[Robot control records]
⁂
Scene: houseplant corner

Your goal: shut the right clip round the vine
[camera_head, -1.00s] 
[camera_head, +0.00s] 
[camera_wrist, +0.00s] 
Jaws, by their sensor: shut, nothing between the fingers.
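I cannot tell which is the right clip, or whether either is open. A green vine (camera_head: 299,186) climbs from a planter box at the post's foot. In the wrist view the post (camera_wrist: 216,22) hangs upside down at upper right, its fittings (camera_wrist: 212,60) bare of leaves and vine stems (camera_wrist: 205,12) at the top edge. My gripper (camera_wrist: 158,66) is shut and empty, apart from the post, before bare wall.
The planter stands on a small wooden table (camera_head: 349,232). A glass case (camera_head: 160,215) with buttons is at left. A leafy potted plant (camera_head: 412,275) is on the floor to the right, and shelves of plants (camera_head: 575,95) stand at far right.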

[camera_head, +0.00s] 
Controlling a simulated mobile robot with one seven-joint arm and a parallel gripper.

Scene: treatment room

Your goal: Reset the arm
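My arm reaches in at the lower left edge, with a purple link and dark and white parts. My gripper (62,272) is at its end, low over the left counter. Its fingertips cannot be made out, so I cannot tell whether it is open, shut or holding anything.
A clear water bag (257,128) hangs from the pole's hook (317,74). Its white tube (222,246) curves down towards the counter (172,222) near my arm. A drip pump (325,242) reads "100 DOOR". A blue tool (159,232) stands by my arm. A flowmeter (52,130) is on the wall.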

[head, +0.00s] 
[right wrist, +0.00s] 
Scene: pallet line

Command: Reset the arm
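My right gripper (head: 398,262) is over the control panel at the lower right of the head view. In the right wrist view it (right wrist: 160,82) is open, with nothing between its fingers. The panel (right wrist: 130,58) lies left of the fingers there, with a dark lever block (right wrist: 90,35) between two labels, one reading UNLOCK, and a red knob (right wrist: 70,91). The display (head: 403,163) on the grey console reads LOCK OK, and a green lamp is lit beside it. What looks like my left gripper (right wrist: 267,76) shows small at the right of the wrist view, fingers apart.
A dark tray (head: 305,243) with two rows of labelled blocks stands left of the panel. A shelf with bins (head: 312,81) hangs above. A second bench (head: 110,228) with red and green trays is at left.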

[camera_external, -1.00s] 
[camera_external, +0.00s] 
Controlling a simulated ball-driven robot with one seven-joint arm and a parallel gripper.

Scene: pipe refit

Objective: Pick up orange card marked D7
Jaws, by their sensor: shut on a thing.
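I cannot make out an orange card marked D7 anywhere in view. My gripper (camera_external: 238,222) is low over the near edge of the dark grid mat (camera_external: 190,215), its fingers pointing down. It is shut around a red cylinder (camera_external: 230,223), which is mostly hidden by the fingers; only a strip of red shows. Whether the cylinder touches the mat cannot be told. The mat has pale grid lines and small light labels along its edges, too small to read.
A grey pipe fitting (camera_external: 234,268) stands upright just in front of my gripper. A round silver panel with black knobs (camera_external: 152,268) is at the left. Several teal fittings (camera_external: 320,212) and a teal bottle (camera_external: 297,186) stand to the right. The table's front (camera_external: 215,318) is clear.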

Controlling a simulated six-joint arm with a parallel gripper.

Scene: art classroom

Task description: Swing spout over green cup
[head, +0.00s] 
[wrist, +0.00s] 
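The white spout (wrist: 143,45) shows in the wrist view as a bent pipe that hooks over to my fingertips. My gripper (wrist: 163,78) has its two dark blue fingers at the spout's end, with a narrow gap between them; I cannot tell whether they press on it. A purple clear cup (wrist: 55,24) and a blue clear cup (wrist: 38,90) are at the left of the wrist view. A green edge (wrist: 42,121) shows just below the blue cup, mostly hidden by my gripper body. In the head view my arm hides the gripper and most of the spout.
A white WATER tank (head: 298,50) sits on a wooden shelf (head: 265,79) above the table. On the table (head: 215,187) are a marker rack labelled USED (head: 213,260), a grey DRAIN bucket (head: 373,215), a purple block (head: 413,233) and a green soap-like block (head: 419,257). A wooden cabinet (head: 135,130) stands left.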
⁂
**Directions for this task:**
Using the data above, restate word for word the lines from its opening line through the line that contains "[camera_wrist, +0.00s]", and no more.

**Solution below:**
Scene: houseplant corner

Your goal: shut the right clip round the vine
[camera_head, -1.00s] 
[camera_head, +0.00s] 
[camera_wrist, +0.00s] 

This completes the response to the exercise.